Very nicely done, with an interested plot and some nice characters.  It might seem odd to compare a contemporary YA book with a 'Classic' such as Carnacki, but it is so much better than the latter.

I understand that an adaptation is in development for Netflix.

Currently Reading

Julian Whitehead, Rebellion in the Reign of Charles II

Oddly enough, it's the non-fiction that's provided the most enjoyable read this month.

It's taking me time to read this well-written study of intellegence gasthering during the Restoration.  The main reason is that it's a book I've been reading from the stock of Diplomatist Books - and I keep selling it!  (I've sold out twice since starting reading it).  

Sunday, 31 January 2021

Books & Stuff (NS, No 11) - Reading in Jan 2021

Finished Reading

Robert A Heinlein, The Worlds of Robert Heinlein

A small collection of stories by Heinlein that seems to have passed me by in the 40 years that I've been reading him.

Most are pretty indifferent stuff.  The introductory article on sci-fi writers as prophets is interesting enough, as is the final story 'Solution Unsatisfactory' which has an important part to play in Heinlein's 'future history' chronology.

MR James, Collected Ghost Stories

The Master.  What more can one say?  

I really enjoyed this, both old favorites and some that I hadn't come across before.





Currently Reading


Julian Whitehead, Rebellion in the Reign of Charles II


The title is something of a misnomer.  On reading it, it turns out that this is actually a study of Charles II intelligence-gathering machine.  Fascinating stuff, and well-written.

It seems to have also appeared with an alternative title, which is why the picture differs from my description.

WH Hodgseon, The Casebook of Carnacki: The Ghost Finder

A little early to comment on this one, as I've only just started it.

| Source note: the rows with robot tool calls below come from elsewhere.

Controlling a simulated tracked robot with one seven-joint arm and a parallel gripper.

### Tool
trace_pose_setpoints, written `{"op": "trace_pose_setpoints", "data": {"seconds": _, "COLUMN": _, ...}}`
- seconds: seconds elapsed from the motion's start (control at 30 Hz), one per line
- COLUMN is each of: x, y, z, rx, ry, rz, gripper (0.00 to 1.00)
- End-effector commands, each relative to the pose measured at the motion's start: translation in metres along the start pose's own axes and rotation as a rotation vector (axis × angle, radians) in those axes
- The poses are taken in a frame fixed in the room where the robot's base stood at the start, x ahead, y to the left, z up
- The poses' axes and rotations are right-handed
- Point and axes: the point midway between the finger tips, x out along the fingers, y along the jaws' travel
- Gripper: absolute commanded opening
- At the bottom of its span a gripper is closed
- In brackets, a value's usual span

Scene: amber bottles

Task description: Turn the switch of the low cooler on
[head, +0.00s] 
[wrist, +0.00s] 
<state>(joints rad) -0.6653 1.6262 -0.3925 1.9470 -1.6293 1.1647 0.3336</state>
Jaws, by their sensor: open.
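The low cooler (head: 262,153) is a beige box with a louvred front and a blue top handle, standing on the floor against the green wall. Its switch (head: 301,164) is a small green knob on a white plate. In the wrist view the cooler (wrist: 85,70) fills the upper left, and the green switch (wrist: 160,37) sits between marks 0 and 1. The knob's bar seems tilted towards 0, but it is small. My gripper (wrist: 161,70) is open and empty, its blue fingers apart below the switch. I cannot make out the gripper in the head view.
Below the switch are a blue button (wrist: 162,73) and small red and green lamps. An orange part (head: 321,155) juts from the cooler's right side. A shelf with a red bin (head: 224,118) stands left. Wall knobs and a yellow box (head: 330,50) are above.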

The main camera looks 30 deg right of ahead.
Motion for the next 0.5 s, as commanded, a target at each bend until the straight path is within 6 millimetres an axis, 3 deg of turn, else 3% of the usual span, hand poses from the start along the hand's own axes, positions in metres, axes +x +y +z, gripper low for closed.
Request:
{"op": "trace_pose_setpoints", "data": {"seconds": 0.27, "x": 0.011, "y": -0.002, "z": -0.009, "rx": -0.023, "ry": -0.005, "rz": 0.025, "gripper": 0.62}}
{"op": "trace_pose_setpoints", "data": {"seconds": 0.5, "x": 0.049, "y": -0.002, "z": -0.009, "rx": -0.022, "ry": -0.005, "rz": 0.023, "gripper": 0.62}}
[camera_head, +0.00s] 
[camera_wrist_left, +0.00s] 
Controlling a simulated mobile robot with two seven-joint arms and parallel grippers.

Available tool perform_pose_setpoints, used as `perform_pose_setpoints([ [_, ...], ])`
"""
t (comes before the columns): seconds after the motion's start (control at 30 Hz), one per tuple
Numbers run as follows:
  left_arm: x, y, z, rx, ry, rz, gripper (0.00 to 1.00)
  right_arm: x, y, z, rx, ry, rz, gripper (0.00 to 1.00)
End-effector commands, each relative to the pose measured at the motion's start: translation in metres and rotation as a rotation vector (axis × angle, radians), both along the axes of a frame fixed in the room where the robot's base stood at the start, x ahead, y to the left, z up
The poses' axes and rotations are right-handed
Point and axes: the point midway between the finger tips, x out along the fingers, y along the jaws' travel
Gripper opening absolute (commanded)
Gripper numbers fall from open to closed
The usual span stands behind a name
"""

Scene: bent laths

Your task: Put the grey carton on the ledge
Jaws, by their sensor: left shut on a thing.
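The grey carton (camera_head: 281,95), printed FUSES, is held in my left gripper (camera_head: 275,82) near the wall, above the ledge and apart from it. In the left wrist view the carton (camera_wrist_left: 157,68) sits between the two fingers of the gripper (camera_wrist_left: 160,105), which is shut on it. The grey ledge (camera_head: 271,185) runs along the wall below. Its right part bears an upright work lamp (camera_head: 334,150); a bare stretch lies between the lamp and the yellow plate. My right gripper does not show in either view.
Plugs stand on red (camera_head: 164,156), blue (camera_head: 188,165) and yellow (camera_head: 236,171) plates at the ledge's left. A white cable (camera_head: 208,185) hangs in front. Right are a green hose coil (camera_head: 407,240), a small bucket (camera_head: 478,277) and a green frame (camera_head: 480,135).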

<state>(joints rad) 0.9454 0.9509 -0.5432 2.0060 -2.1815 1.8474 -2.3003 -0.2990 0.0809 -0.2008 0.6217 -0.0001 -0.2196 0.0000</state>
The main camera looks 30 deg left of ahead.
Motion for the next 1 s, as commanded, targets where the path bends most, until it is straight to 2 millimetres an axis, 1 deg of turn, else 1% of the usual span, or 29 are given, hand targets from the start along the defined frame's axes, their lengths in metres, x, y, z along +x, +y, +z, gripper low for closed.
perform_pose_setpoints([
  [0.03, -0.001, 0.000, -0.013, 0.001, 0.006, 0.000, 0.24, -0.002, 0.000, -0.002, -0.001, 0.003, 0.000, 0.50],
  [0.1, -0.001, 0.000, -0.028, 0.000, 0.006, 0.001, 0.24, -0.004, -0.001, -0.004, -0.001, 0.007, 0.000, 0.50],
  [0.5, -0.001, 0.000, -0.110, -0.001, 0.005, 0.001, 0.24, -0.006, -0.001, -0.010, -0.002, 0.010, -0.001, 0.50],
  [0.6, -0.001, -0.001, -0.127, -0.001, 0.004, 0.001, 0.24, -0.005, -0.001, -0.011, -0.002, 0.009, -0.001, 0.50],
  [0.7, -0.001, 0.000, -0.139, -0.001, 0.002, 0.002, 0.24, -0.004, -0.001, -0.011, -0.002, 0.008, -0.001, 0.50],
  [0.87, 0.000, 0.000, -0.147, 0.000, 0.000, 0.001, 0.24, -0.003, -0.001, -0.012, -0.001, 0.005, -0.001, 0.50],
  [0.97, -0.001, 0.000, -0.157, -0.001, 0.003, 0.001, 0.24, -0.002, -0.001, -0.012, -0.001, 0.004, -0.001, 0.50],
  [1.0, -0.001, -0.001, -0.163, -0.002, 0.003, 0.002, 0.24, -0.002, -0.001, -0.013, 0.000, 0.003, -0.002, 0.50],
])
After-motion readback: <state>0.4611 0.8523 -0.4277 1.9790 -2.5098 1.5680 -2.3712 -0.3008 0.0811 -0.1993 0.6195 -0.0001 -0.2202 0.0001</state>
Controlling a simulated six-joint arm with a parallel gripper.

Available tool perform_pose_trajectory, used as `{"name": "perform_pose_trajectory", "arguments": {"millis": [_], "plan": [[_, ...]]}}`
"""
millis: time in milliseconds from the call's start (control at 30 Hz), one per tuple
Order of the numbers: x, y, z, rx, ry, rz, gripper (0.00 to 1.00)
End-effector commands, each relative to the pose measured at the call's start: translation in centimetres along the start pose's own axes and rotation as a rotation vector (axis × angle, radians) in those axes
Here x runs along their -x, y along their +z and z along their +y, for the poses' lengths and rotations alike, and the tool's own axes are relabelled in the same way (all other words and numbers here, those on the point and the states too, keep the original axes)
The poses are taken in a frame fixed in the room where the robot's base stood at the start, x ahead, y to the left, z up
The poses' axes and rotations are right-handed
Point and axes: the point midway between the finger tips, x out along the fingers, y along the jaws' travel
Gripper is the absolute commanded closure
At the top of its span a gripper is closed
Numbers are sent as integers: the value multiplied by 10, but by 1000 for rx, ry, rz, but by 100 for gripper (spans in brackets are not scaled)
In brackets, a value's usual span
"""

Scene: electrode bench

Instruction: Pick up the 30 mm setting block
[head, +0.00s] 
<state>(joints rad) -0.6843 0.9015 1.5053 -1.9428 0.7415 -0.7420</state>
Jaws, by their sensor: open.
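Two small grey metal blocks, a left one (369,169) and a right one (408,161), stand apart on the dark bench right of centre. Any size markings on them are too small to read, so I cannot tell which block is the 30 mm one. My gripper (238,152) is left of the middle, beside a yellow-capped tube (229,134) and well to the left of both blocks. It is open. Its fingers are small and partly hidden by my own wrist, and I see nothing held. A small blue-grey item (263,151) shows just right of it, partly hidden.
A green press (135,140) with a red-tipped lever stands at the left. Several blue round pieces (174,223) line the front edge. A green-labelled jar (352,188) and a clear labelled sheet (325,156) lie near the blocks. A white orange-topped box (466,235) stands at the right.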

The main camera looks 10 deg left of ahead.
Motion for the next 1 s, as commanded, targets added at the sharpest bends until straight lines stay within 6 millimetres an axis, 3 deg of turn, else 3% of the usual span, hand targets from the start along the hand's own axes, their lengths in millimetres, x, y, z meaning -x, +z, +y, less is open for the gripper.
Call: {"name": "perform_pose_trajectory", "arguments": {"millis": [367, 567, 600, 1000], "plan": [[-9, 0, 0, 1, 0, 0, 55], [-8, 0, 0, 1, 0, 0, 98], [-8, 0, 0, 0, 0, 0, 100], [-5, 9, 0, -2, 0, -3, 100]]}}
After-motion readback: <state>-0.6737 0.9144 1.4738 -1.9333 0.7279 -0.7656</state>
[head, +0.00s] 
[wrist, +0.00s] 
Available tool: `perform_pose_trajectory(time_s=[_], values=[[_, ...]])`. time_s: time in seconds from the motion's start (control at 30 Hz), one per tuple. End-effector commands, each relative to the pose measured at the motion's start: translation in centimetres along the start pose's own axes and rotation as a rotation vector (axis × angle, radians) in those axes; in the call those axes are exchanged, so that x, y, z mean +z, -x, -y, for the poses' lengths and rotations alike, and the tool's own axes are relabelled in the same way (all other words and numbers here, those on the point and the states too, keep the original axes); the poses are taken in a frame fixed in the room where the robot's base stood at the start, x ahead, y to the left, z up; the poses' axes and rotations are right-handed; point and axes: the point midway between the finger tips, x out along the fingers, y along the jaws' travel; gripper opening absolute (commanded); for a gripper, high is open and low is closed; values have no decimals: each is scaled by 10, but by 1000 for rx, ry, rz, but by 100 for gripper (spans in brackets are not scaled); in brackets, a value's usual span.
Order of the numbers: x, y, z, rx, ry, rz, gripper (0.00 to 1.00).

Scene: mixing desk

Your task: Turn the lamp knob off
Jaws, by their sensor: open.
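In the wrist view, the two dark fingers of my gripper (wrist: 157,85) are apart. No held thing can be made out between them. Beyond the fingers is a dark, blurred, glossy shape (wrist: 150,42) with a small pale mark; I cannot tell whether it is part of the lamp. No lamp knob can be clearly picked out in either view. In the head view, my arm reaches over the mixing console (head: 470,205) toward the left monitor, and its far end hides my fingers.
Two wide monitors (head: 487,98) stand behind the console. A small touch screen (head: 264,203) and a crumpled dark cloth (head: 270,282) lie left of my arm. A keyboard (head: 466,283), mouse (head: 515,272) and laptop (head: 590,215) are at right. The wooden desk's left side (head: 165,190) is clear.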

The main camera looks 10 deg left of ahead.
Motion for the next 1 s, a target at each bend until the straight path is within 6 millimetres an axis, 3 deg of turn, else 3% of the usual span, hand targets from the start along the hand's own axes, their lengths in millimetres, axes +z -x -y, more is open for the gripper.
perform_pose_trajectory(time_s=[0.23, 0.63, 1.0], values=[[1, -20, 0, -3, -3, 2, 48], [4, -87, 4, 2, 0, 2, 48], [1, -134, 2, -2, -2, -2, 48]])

Thursday, 31 December 2020

Books & Stuff (NS, No 9) - Reading in Dec 2020

 Finished Reading

Fritz Leiber, Swords in the Mist

In which our heroes Fafhrd and the Grey Mouser (strangely) transfer from the fantasy world of Newhon to the (equally fantastic) Ancient Near East.
Atomic-Age Cthulhu: Mythos Horror in the 1950s

A series of seven 1950s-set Call of Cthulhu scenarios.  Most are based in the United States (the one exception follows a US Army tank crew in the Korean War) and tackle 1950s bugbears: - communist villains, nuclear power, juvenile delinquency,  rock and/or roll and Stuff from Outer Space.

It's always hard knowing a scenario just from reading it, but these seem an interesting, if mixed, bunch.  There's also a brief over-view of the 1950s (in the US) and how one might set mythos RPGs there.  

I read some very mixed reviews online, but at the moment it's in warehouse clearance for UK buyers, and worth the £7.34 they're asking for softback copy and pdf.  But you'll need the pdf - the reproduction of the (not great) artwork in the hardcopy isn't very good.

Currently Reading


Fritz Leiber, Swords Against Wizardry

After a tedious mountain-climbing story with a shaggy-dog of a climax (and which I was surprised to see was nominated for a Hugo Award in 1966), the heroes get down to some proper Swords and Sorcery adventures.

MR James, Collected Ghost Stories

What would the period between Christmas and New Year be without the genius of Montague Rhodes James?  Dull, that's what.

Friday, 6 July 2018

Recent Reading (and Zombies)

I've went a bit vintage with my reading last week.


Spurred on by the repeat of the TV series featuring Rowan Atkinson as a rather slimline Inspector Maigret, I read My Friend Maigret, one of the Simenon books I've picked up recently.  The Maigret series is one I've always thought I'd want to read but never got around to.  I was surprised by how slight My Friend was*, but I enjoyed it.  And I wasn't at all put off by The Wife saying "I remember reading that at school in French"!
*Perhaps explained by the fact that Simenon wrote 75 Maigret novels and 28 short stories!

I was struck by the fact that although the book was written in 1949 it didn't mention the war, even  when discussing suspects' backgrounds.  These days any thriller set in the 1940s or '50s isn't considered complete if it doesn't have an ex-POW or a bevy of former SOE or Bletchley types.   In recent TV adaptations of Agatha Christie and the like, the plot is changed to shoe-horn them in.  A reflection of changing perspectives on the period, I suppose.


After that, I've gone even further in time to read M R James' Thirteen Ghost Stories in a rather nice German edition* from the '30s.  James** is another author that I've thought I should read and would probably enjoy; and I am finding that to be the case.  Certainly, some of the TV adaptations have scared the willies out of me in the past!
*Don't get me wrong - it's an English-language edition!
**A medievalist and the originator of the "antiquarian ghost story" - you can see the appeal!

And so on to Zombies...

For some reason I often find myself thinking of the Zombie Apocalypse when walking No 2 Dog.  This is possibly because I try to do it when the streets and paths are deserted* or because of the number of beat-up camper vans we pass**.  Perhaps it because Moley has the right attitude to survive the apocalypse - he'd have no problem decapitating a little old lady (or preferably a zombie labrador).
*No 1 Dog on the other hand prefers to walk during or just after the school run - all the better to find half-eaten slices of toast or chocolate crepes, which are his latest favorite.
** I have this half-intention to post some photos on the blog of vehicles for a British Post-Apocalyse (given the lack of US-style school buses outside Suffolk).